• PROBLEM STATEMENT:
Collect each line holding the string "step".

• MATERIAL PROVIDED:
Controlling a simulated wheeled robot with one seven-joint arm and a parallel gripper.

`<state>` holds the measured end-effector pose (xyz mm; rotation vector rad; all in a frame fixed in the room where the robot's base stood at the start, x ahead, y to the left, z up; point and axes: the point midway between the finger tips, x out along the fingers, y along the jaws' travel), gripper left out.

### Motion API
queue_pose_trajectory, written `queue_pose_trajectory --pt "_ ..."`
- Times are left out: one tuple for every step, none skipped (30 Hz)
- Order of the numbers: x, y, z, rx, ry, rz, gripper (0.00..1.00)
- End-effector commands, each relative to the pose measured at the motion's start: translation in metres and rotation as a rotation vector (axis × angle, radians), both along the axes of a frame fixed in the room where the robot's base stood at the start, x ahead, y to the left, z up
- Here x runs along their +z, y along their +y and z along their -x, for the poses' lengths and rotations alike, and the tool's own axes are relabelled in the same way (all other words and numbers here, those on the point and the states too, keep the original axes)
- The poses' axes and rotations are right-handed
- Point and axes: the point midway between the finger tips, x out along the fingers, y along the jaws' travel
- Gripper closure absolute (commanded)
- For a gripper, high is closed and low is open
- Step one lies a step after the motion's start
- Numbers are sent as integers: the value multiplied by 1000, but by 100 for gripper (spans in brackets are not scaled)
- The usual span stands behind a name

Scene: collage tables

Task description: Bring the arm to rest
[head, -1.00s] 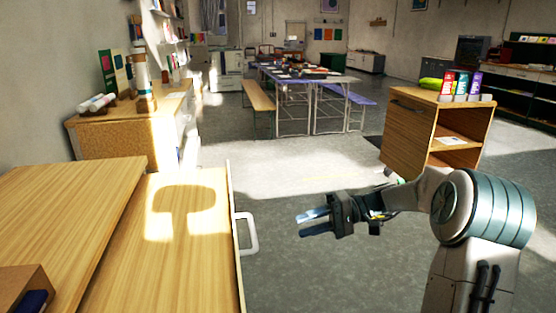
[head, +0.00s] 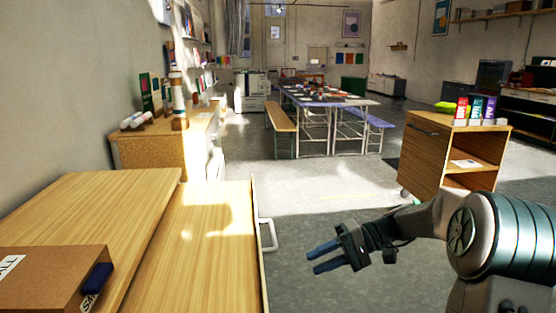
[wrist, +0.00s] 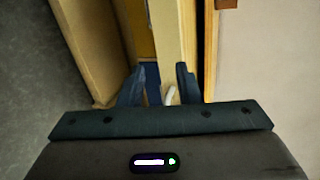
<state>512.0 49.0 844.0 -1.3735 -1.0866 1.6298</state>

• ANSWER TO THE EXERCISE:
- Times are left out: one tuple for every step, none skipped (30 Hz)
- Step one lies a step after the motion's start

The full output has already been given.